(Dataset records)
════════

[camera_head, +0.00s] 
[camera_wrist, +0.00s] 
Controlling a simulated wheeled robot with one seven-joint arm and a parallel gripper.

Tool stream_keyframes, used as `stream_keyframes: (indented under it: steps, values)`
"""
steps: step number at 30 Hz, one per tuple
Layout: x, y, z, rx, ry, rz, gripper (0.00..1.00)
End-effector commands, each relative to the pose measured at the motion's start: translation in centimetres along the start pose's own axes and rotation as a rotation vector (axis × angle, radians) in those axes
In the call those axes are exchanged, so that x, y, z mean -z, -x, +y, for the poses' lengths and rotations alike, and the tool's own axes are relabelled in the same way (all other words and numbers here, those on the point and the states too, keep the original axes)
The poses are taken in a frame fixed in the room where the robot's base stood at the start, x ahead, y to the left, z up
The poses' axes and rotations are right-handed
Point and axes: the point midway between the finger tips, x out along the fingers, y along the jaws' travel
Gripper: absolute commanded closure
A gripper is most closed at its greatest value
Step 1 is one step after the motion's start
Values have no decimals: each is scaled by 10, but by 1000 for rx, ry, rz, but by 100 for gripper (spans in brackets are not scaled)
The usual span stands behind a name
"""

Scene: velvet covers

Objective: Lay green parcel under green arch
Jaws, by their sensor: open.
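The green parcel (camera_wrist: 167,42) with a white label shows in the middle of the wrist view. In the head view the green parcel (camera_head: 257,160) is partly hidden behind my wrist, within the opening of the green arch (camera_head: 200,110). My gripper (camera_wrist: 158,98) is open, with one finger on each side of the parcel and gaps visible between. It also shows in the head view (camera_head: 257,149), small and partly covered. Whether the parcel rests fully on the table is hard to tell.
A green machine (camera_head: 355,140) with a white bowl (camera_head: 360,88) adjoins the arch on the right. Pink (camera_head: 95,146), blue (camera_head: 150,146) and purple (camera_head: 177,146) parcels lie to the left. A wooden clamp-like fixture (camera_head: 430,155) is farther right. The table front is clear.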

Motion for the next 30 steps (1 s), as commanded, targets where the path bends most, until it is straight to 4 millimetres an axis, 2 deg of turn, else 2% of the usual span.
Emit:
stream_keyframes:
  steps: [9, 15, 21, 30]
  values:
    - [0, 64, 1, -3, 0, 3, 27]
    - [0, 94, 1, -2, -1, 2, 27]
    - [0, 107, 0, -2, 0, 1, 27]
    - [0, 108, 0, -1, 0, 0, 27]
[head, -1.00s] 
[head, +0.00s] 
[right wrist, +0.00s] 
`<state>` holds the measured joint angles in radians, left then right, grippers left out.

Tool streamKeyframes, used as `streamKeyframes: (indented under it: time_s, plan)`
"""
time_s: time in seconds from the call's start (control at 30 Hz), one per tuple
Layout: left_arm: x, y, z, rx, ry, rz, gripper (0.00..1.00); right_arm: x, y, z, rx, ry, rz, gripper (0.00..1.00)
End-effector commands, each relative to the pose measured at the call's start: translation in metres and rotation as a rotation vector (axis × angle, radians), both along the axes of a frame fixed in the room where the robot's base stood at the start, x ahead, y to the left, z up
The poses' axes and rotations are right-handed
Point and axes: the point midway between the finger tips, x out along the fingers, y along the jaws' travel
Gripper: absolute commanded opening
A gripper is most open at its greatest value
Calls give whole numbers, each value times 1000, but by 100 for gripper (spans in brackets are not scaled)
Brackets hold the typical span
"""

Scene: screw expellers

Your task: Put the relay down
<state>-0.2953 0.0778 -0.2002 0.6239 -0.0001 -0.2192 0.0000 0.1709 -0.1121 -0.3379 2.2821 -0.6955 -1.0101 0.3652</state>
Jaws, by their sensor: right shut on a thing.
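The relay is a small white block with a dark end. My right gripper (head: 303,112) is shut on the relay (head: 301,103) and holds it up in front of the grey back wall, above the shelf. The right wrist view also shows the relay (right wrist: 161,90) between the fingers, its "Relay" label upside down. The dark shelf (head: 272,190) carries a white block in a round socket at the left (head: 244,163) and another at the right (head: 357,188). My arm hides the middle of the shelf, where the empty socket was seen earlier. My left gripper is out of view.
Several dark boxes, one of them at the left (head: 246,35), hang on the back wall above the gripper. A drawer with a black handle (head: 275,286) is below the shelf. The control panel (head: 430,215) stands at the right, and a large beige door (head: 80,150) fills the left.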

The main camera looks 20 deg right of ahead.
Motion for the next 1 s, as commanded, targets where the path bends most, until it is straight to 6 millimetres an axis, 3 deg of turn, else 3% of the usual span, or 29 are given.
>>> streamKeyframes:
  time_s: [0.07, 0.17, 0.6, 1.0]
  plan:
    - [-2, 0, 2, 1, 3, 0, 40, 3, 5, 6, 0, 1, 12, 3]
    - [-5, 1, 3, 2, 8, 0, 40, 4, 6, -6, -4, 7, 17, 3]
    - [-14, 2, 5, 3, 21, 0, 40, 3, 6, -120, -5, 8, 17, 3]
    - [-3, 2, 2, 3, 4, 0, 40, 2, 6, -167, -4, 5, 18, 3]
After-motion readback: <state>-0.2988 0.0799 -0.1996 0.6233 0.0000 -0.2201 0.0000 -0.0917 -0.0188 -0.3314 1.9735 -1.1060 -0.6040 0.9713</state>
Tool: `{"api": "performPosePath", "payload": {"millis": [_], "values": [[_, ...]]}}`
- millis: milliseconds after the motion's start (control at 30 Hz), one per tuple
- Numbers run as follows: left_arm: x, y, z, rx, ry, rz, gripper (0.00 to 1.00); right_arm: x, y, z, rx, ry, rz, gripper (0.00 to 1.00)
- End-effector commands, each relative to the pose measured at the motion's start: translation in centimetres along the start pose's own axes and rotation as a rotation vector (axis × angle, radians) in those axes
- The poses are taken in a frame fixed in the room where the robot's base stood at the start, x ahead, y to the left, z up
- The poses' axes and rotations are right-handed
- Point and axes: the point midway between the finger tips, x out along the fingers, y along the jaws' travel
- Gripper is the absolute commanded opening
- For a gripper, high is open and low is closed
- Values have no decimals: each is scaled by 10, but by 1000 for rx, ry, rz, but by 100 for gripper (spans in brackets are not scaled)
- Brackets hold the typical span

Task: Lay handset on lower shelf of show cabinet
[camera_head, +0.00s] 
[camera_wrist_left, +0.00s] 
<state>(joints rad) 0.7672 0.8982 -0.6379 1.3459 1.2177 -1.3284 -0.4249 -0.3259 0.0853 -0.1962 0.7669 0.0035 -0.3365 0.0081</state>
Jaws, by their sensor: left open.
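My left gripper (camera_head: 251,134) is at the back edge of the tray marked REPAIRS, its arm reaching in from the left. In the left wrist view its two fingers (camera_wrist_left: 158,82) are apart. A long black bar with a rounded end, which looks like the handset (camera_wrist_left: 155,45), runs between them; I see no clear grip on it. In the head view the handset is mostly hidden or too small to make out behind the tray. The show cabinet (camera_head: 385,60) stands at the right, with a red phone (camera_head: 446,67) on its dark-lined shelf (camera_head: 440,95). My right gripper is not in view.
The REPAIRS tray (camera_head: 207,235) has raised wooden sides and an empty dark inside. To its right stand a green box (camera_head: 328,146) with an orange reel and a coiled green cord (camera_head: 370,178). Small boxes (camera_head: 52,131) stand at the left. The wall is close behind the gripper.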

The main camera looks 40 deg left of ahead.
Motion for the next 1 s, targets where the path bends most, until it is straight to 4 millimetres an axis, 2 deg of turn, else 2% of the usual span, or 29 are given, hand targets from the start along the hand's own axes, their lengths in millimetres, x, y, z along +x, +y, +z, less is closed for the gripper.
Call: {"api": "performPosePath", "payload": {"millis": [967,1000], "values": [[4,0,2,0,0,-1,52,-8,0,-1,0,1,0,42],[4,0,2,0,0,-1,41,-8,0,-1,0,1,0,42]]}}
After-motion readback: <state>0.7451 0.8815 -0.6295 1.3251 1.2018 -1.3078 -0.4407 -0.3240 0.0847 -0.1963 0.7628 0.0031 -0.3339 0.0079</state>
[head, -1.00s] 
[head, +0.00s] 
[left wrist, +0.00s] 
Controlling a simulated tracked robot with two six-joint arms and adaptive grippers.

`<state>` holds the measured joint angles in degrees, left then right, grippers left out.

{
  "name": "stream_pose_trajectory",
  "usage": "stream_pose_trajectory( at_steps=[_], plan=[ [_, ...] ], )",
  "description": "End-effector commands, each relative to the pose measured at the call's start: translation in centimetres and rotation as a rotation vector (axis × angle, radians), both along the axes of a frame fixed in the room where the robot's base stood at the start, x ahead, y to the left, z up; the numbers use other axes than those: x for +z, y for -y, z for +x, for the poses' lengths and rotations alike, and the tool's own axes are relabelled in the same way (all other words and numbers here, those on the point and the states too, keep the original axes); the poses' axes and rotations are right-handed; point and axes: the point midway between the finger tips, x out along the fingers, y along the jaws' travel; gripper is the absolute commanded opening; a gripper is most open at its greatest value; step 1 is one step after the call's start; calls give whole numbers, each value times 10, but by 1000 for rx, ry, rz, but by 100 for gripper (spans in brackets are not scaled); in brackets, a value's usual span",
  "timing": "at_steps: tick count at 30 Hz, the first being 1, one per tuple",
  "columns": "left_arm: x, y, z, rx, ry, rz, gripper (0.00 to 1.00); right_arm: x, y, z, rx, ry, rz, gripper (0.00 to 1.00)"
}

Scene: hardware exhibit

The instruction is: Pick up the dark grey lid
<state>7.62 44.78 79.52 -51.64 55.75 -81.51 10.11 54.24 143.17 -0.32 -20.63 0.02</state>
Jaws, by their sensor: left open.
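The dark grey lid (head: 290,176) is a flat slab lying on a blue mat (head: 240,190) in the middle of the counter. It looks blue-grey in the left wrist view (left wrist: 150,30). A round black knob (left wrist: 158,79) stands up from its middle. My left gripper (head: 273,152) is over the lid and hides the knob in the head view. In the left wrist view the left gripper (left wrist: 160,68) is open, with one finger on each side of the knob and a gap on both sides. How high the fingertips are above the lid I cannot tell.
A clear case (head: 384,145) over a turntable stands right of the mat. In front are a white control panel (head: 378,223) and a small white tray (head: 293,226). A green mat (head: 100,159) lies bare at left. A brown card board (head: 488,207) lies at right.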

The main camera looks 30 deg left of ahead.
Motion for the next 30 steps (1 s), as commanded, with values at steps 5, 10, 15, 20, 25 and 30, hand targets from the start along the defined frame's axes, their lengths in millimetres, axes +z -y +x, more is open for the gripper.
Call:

════════

In the listing above, locate the line with "- Gripper is the absolute commanded opening" and the line with "<state>(joints rad) 0.7672", then extract exactly those lines and every line between them, and nothing more.

RESULT BELOW:
- Gripper is the absolute commanded opening
- For a gripper, high is open and low is closed
- Values have no decimals: each is scaled by 10, but by 1000 for rx, ry, rz, but by 100 for gripper (spans in brackets are not scaled)
- Brackets hold the typical span

Task: Lay handset on lower shelf of show cabinet
[camera_head, +0.00s] 
[camera_wrist_left, +0.00s] 
<state>(joints rad) 0.7672 0.8982 -0.6379 1.3459 1.2177 -1.3284 -0.4249 -0.3259 0.0853 -0.1962 0.7669 0.0035 -0.3365 0.0081</state>

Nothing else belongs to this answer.